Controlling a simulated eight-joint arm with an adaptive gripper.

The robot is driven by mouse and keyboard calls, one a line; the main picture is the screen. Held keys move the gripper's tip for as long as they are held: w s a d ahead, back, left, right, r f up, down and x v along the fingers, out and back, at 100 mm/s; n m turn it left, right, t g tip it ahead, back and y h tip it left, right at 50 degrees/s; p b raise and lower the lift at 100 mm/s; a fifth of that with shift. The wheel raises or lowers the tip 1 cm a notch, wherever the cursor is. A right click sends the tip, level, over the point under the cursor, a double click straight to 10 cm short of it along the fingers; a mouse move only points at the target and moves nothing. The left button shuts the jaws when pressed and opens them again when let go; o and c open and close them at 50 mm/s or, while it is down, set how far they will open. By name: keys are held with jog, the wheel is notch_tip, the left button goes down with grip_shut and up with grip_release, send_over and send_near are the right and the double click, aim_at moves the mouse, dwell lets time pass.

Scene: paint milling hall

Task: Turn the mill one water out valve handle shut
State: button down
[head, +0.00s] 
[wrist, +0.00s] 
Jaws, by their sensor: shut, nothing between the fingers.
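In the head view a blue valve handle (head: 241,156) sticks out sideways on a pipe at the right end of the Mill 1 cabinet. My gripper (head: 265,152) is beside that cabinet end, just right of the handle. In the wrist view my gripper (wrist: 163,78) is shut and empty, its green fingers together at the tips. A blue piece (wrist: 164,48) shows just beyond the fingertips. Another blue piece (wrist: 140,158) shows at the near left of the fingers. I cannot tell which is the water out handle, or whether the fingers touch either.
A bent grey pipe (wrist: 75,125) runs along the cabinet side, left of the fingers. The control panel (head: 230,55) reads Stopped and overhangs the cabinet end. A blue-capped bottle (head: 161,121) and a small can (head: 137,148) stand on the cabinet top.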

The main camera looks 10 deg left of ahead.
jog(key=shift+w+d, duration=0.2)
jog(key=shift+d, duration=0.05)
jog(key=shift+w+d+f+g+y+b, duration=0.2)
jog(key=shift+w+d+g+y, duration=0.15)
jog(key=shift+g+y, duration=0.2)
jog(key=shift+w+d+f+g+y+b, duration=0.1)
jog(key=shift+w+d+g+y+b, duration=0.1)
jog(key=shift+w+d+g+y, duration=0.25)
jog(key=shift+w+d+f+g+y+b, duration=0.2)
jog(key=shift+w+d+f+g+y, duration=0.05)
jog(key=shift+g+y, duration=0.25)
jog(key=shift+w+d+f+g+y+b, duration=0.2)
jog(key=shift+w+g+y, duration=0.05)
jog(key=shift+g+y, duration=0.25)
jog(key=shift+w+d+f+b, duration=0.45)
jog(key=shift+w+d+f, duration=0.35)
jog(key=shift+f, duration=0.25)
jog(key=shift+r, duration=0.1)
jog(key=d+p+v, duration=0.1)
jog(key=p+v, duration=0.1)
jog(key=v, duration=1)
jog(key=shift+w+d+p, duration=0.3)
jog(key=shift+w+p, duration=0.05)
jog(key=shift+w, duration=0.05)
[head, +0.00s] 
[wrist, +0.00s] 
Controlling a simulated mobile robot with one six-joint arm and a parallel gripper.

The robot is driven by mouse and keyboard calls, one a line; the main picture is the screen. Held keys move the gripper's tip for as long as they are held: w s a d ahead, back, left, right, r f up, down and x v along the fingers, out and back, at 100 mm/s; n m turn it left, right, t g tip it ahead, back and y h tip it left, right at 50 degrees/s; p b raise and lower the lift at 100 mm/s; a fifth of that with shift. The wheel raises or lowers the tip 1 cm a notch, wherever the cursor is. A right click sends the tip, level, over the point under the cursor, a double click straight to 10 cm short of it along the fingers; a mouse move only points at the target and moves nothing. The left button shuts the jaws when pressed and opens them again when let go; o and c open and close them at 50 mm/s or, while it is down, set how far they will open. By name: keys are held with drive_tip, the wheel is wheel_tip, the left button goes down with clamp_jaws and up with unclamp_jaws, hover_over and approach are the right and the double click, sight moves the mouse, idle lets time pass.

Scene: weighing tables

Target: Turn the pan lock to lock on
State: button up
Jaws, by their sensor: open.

**Set exercise**. Extract the full set of entries word for word.

**Output of the exercise**.
Controlling a simulated eight-joint arm with an adaptive gripper.

The robot is driven by mouse and keyboard calls, one a line; the main picture is the screen. Held keys move the gripper's tip for as long as they are held: w s a d ahead, back, left, right, r f up, down and x v along the fingers, out and back, at 100 mm/s; n m turn it left, right, t g tip it ahead, back and y h tip it left, right at 50 degrees/s; p b raise and lower the lift at 100 mm/s; a fifth of that with shift. The wheel raises or lowers the tip 1 cm a notch, wherever the cursor is. A right click sends the tip, level, over the point under the cursor, a double click straight to 10 cm short of it along the fingers; a mouse move only points at the target and moves nothing. The left button shuts the jaws when pressed and opens them again when let go; o and c open and close them at 50 mm/s or, while it is down, set how far they will open. By name: keys are held with jog, the wheel is notch_tip, the left button goes down with grip_shut and up with grip_release, send_over and send_near are the right and the double click, aim_at moves the mouse, dwell lets time pass.

Scene: paint milling hall

Task: Turn the mill one water out valve handle shut
State: button down
[head, +0.00s] 
[wrist, +0.00s] 
Jaws, by their sensor: shut, nothing between the fingers.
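In the head view a blue valve handle (head: 241,156) sticks out sideways on a pipe at the right end of the Mill 1 cabinet. My gripper (head: 265,152) is beside that cabinet end, just right of the handle. In the wrist view my gripper (wrist: 163,78) is shut and empty, its green fingers together at the tips. A blue piece (wrist: 164,48) shows just beyond the fingertips. Another blue piece (wrist: 140,158) shows at the near left of the fingers. I cannot tell which is the water out handle, or whether the fingers touch either.
A bent grey pipe (wrist: 75,125) runs along the cabinet side, left of the fingers. The control panel (head: 230,55) reads Stopped and overhangs the cabinet end. A blue-capped bottle (head: 161,121) and a small can (head: 137,148) stand on the cabinet top.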

The main camera looks 10 deg left of ahead.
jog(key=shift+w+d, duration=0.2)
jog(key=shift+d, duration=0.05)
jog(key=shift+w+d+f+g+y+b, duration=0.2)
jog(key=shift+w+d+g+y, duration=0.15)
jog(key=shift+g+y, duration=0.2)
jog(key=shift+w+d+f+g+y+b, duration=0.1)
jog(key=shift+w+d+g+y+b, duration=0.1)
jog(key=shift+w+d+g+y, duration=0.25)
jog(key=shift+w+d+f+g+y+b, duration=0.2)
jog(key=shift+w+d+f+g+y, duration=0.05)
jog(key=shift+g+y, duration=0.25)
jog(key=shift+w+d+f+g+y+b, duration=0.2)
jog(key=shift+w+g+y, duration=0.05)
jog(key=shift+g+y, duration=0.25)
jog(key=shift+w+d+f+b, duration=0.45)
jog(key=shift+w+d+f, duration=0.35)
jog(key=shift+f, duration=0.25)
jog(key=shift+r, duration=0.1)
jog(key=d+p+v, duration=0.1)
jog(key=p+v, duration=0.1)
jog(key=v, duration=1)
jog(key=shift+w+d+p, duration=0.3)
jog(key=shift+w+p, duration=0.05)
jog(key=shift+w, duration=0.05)
[head, +0.00s] 
[wrist, +0.00s] 
Controlling a simulated mobile robot with one six-joint arm and a parallel gripper.

The robot is driven by mouse and keyboard calls, one a line; the main picture is the screen. Held keys move the gripper's tip for as long as they are held: w s a d ahead, back, left, right, r f up, down and x v along the fingers, out and back, at 100 mm/s; n m turn it left, right, t g tip it ahead, back and y h tip it left, right at 50 degrees/s; p b raise and lower the lift at 100 mm/s; a fifth of that with shift. The wheel raises or lowers the tip 1 cm a notch, wherever the cursor is. A right click sends the tip, level, over the point under the cursor, a double click straight to 10 cm short of it along the fingers; a mouse move only points at the target and moves nothing. The left button shuts the jaws when pressed and opens them again when let go; o and c open and close them at 50 mm/s or, while it is down, set how far they will open. By name: keys are held with drive_tip, the wheel is wheel_tip, the left button goes down with clamp_jaws and up with unclamp_jaws, hover_over and approach are the right and the double click, sight moves the mouse, idle lets time pass.

Scene: weighing tables

Target: Turn the pan lock to lock on
State: button up
Jaws, by their sensor: open.

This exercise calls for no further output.